(ANSA) - Por Nadedja Calado - De volta à elite do Carnaval de São Paulo após 12 anos na "segunda divisão", a escola de samba Camisa Verde e Branco, uma das mais tradicionais da capital paulista, se prepara para levar à avenida um enredo em homenagem ao ex-jogador Adriano, da infância em uma favela carioca à coroação na Itália como "Imperador" em 2004, defendendo a Inter de Milão.
Intitulado "Adenla - O Imperador nas terras do Rei", o enredo parte de uma promessa: quando finalmente subisse ao Grupo Especial, a escola homenagearia o orixá Oxóssi, patrono espiritual da agremiação e que representa o rei da caça e senhor das matas nas religiões afro-brasileiras.
"Oxóssi deixou gravada na negritude uma memória genética de luta, que impulsiona meninos e meninas de favela, pretos e pretas, a buscar ascensão social, virar o jogo da vida. Adriano é um exemplo disso, um menino pobre que ganha um protagonismo gigantesco e que, no continente que escravizou o povo preto, é coroado imperador", explicou à ANSA o carnavalesco Renan Ribeiro.
Para contar essa história, o Camisa (com artigo masculino pela herança da fundação como cordão carnavalesco, tipo de manifestação mais antiga que as escolas de samba) vai partir das origens dessa linhagem nobre.
"A gente destrói essa ideia de uma África subserviente, foge da estética de savana, desmistifica esse continente caricato do inconsciente coletivo de girafas, gnus e rinocerontes. Não tem nenhuma girafa, não tem nenhuma zebra. O desfile abre com uma África tradicional, com estética quilombola e geométrica, uma África real no sentido de realeza, em oposição à tribal", explicou Ribeiro.
O desfile, que vai passar por Oxóssi como figura política e por grandes impérios africanos como os do Egito e de Mali, culminará na forma como essa história reverbera na sociedade atual, com o movimento Black Power, a influência musical da negritude e os campos de várzea cheios de meninos que sonham em ter o mundo a seus pés através do futebol, assim como "Didico".
Ao longo da pesquisa, o carnavalesco conta ter encontrado diversos paralelos entre o carismático ex-jogador brasileiro e Públio Élio Adriano, imperador romano entre 117 e 138 d.C.
"Assim como Didico, que saiu do nosso país, Adriano não era romano nem da linhagem real, tinha origem na Península Ibérica.
Os dois tiveram suas trajetórias transformadas quando perderam o pai [no caso do atleta, o episódio desencadeou um quadro de depressão e alcoolismo que levou à derrocada de sua carreira] e uma ascensão que parecia improvável para seus entornos", ressaltou.

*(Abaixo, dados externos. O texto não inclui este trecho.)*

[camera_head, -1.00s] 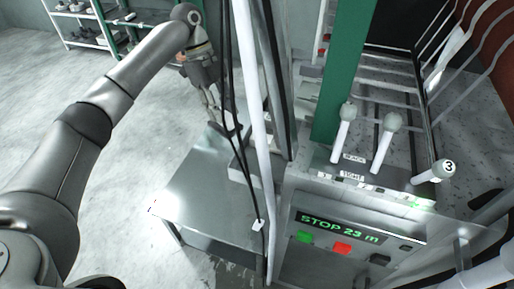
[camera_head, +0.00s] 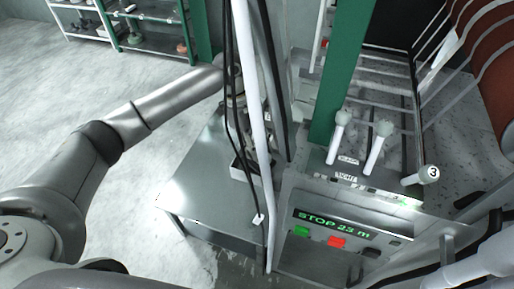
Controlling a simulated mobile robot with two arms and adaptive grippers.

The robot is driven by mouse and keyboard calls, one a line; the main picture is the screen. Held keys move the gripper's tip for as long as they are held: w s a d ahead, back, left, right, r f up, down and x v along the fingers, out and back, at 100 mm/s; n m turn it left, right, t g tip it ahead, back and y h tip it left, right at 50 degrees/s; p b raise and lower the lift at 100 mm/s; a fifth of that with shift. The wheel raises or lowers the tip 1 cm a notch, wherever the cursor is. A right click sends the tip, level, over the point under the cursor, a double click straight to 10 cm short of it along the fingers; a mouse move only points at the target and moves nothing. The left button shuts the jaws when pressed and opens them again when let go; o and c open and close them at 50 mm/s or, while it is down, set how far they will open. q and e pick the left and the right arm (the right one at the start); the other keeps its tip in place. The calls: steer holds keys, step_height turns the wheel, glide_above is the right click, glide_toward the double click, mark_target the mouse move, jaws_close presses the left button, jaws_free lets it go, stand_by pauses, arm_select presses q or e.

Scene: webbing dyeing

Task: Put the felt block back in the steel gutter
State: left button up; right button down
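My left arm reaches in from the left. Its gripper (camera_head: 238,135) points down over the steel table (camera_head: 185,190), mostly hidden behind dark cables and a white post. I cannot tell whether its fingers are open or shut, or whether they hold anything. A small grey trough-like holder (camera_head: 238,172) sits on the table just below the gripper, partly covered by the cables. It may be the steel gutter, but this is unclear. I cannot make out the felt block. My right gripper is not in view.
The white post (camera_head: 258,130) and hanging cables (camera_head: 232,110) stand in front of the table. A control panel (camera_head: 335,232) reading "STOP 23 m" and several ball-topped levers (camera_head: 378,145) are at right. Shelves (camera_head: 150,35) stand at the back left. The floor at left is clear.

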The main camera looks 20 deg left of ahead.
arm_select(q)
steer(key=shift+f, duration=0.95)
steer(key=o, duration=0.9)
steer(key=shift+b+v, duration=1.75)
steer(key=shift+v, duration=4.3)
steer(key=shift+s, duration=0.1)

Além disso, o Camisa Verde e Branco é tradicional da Barra Funda, bairro da Zona Oeste da capital paulista com forte influência de imigrantes italianos.
Não à toa, o Coliseu de Roma estará representado na última alegoria: "O enredo é denso e histórico, mas vai ficando mais jocoso, descontraído, para terminar com cara de Carnaval, de escola de samba. Vamos ver uma Roma tupiniquim, misturada com Brasil, Adriano e a Vila Cruzeiro [favela de origem do ex-atleta no Rio]".
Dessa forma, a apresentação se conecta com o carisma de Adriano, ídolo do Flamengo e da Inter de Milão, com passagens por Fiorentina, Parma, Roma, São Paulo, Corinthians, Athletico-PR e Miami United.
A irreverência de "Didico" também aparece no samba-enredo, lembrando quando, em 2010, após marcar um gol pelo Flamengo sobre o Vasco no Campeonato Carioca, ele tirou o uniforme e mostrou uma camiseta com os dizeres "Que Deus perdoe essas pessoas ruins".
No samba, o episódio virou o refrão principal: "Axé! A Verde e Branco voltou/Axé! Okê arô!/Enfim a promessa se realiza/Que Deus perdoe quem não é Camisa".
A letra também vai reverenciar a história de vida do homenageado: "Um craque de bola, no jogo da vida/A simplicidade em forma de lei/Eis o Imperador pra ser coroado nas terras do rei/Lá vem o Didico pra ser coroado nas terras do rei".
Para defender sua permanência no Grupo Especial, o Camisa Verde e Branco será a primeira escola a desfilar no Sambódromo do Anhembi, no dia 9 de fevereiro, às 23h15 (horário de Brasília). (ANSA).